==== Data shown
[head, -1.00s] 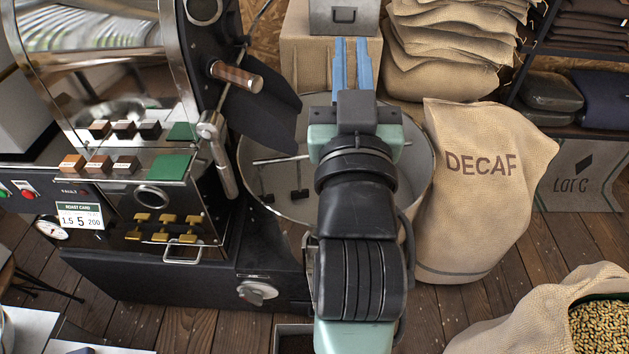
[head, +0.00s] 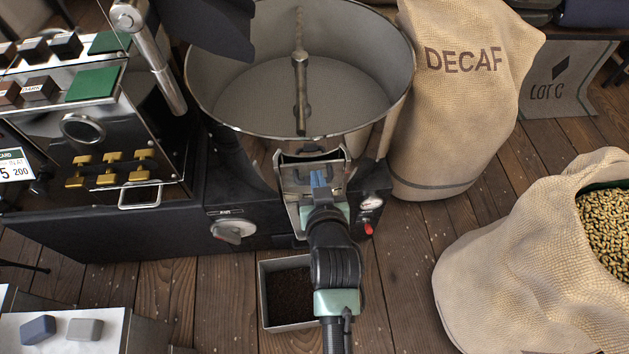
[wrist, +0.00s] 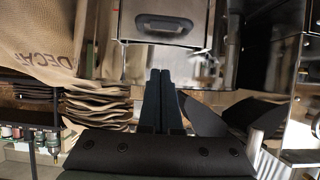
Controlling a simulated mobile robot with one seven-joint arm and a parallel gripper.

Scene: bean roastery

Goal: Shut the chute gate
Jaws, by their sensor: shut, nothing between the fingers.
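The metal chute (head: 298,212) sticks out from the front of the round cooling pan. Its gate plate (head: 295,172), with a dark handle, is at the chute's upper end, partly hidden behind my gripper. In the wrist view a shiny metal plate with a dark recessed handle (wrist: 163,27) is at the top centre, which looks like the gate. My gripper (head: 318,173) is in front of the plate, with its blue fingers together and empty. In the wrist view the fingertips (wrist: 160,72) are just below the plate; I cannot tell whether they touch it.
The cooling pan (head: 398,92) stands behind the chute. An open bin (head: 264,300) with dark contents is on the floor below. A control panel with a grey knob (head: 233,230) is to the left. A DECAF sack (head: 455,120) and an open bean sack (head: 500,260) stand right. Floor between is clear.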

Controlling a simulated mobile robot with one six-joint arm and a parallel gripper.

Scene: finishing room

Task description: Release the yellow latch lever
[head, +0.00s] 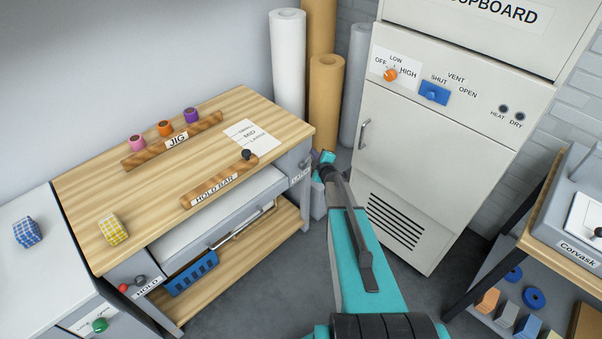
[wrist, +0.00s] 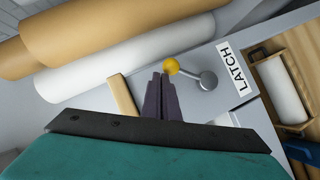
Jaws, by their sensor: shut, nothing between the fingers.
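The latch lever shows in the wrist view as a yellow ball knob (wrist: 171,66) on a short grey arm, with a round grey pivot (wrist: 208,80) to its right. It is mounted on the grey panel beside the LATCH label (wrist: 233,73). My gripper (wrist: 160,76) is shut and empty, its dark fingertips just below and left of the yellow knob. I cannot tell whether they touch it. In the head view my arm reaches to the right end of the workbench, near the LATCH label (head: 300,174); the yellow knob cannot be made out there.
The wooden workbench (head: 85,190) carries a jig (head: 205,130) and a hold bar (head: 190,201). Tall rolls (head: 287,70) stand behind its right end. A grey drying cupboard (head: 425,160) stands right of my arm. Grey floor shows between bench and cupboard.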

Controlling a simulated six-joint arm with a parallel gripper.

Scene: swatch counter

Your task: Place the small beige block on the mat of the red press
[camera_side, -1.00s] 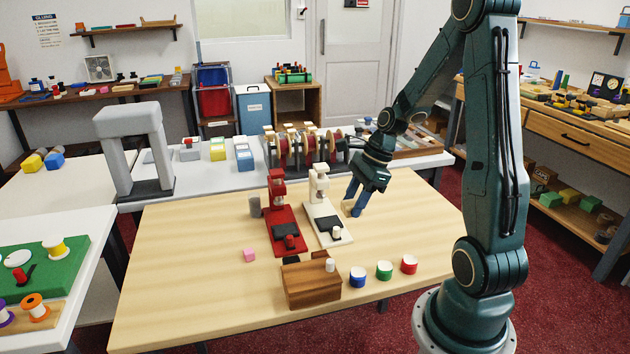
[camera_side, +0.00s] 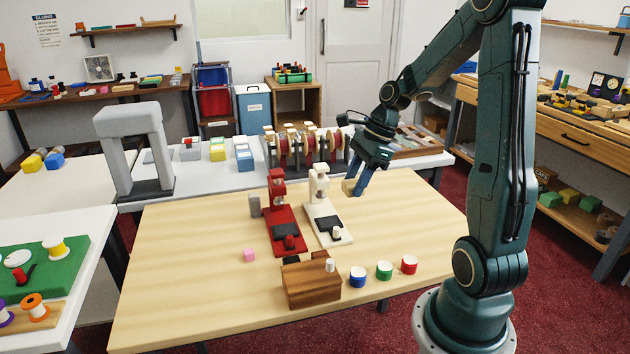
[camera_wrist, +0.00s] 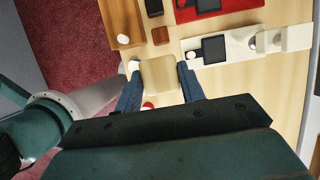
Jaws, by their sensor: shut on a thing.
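My gripper (camera_side: 358,190) is shut on the small beige block (camera_side: 348,187) and holds it above the table, to the right of the white press (camera_side: 322,212). In the wrist view the beige block (camera_wrist: 160,80) sits between the two blue fingers (camera_wrist: 160,85). The red press (camera_side: 283,222) stands left of the white press, with a dark mat (camera_side: 285,230) on its base. In the wrist view part of the red press (camera_wrist: 222,8) shows at the top edge, with its dark mat (camera_wrist: 184,3) partly cut off.
A wooden box (camera_side: 312,287) stands at the front, with blue (camera_side: 358,278), green (camera_side: 384,271) and red (camera_side: 408,265) round pots to its right. The table's left part is clear.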

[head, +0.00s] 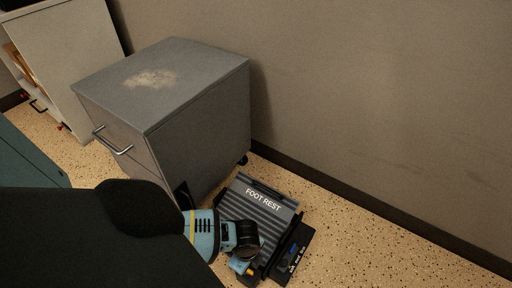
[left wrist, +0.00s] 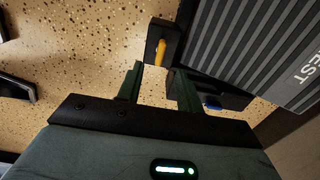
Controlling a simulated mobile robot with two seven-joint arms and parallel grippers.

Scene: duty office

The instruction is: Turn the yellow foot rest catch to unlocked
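The foot rest (head: 262,208) is a dark ribbed plate with white lettering on the floor beside the grey cabinet; its ribbed plate (left wrist: 240,45) also fills the upper right of the left wrist view. The yellow catch (left wrist: 160,52) sits on a black block at the foot rest's edge, upright in the left wrist view. My left gripper (left wrist: 158,86) is open, its two dark green fingers apart. The catch lies just beyond the fingertips, between their lines; I cannot tell whether they touch. In the head view my arm hides part of the foot rest's near side. My right gripper is not in view.
A grey drawer cabinet (head: 170,105) stands left of the foot rest, against the wall (head: 370,90). A blue part (left wrist: 212,103) shows on the foot rest's black base near my right-hand finger. Speckled floor (head: 360,240) is clear to the right.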

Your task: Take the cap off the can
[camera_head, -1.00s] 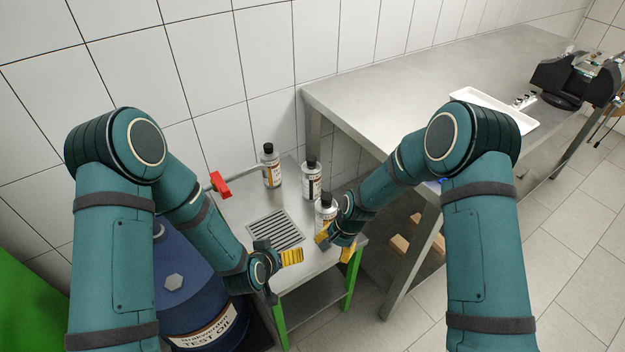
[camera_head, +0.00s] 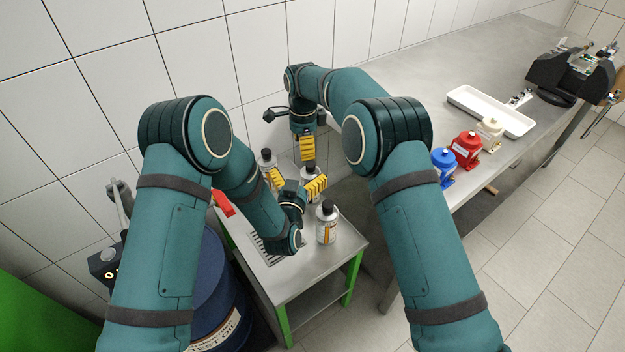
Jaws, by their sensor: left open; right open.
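Three silver cans with black caps stand on the small steel table: a rear can (camera_head: 266,158), a middle can (camera_head: 308,172) and a front can (camera_head: 327,228). My left gripper (camera_head: 296,184) is open, its yellow fingers spread at the middle can, one to the left and one across its front. I cannot tell whether they touch it. My right gripper (camera_head: 307,150) points down just above the middle can's black cap; one yellow finger shows clearly. The left gripper and arm hide parts of the rear and middle cans.
The small table (camera_head: 300,275) has a drain grate, mostly behind my left arm. A red-handled lever (camera_head: 223,203) and blue drum (camera_head: 215,290) are at left. Blue (camera_head: 443,168), red (camera_head: 466,150) and cream (camera_head: 489,133) pumps and a white tray (camera_head: 490,110) are on the bench.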

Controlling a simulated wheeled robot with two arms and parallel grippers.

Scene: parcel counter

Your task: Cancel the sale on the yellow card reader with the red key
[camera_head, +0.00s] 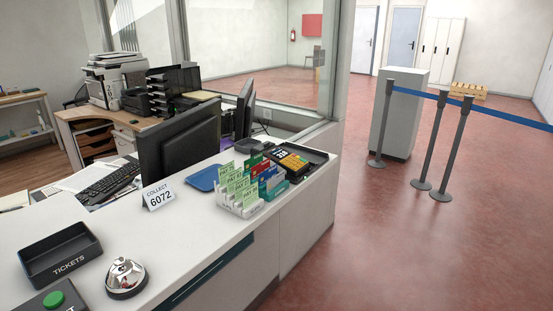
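The yellow card reader (292,161) lies near the far end of the white counter, at a dark tray and behind a rack of cards. Its keys are too small to tell apart, so I cannot make out the red key. The card rack (239,207) holds green, red, teal and blue cards and partly hides what is behind it. Neither of my grippers shows in the head view.
On the counter (196,237) are a black tickets tray (60,254), a silver bell (125,277), a green button box (54,299), a "COLLECT 6072" sign (158,196), a blue tray (205,178) and a monitor (180,145). Open red floor (400,250) lies to the right.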

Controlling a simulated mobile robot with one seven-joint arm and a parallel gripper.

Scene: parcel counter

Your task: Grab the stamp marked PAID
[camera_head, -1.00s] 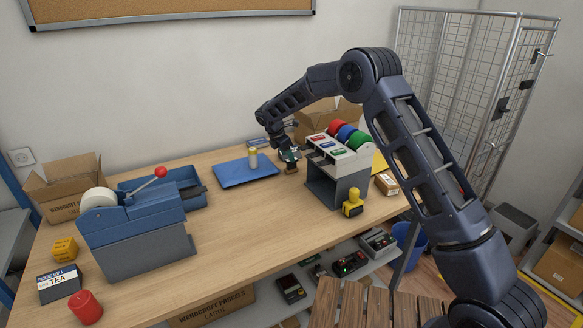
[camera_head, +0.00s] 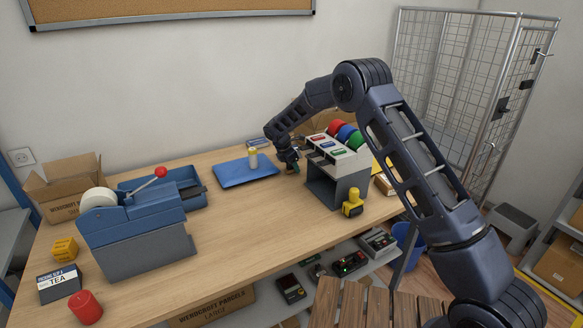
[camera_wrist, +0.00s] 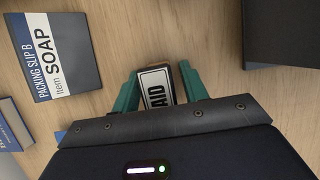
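The PAID stamp (camera_wrist: 156,88) stands on the counter in the wrist view, between my two teal fingers. It is dark with a white top label; only "AID" is readable, as my gripper body covers the lower part. My gripper (camera_wrist: 160,84) is open around it, with a finger on each side and narrow gaps showing near the fingertips. In the head view my gripper (camera_head: 294,167) points down at the counter, just left of the grey rack, and the stamp is mostly hidden there.
The grey rack (camera_head: 338,170) with coloured rolls is close on the right. A SOAP packing slip box (camera_wrist: 55,60) lies left of the fingers.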

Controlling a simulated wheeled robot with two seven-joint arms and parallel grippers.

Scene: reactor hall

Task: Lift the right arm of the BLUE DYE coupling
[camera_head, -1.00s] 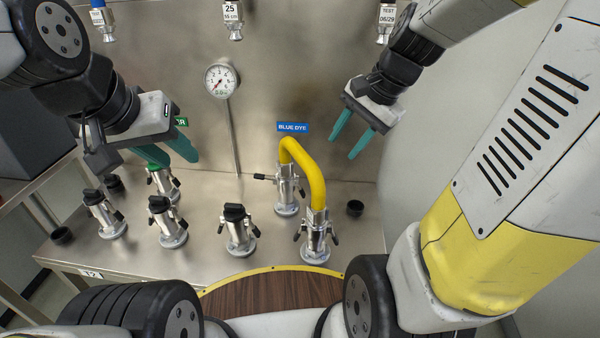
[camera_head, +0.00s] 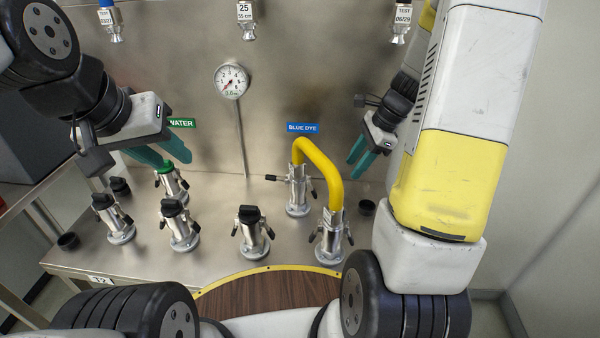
========
Written task → Copy each line of the records that contains the word "Scene".

Completed task →
Scene: bean roastery
Scene: finishing room
Scene: swatch counter
Scene: duty office
Scene: parcel counter
Scene: parcel counter
Scene: reactor hall

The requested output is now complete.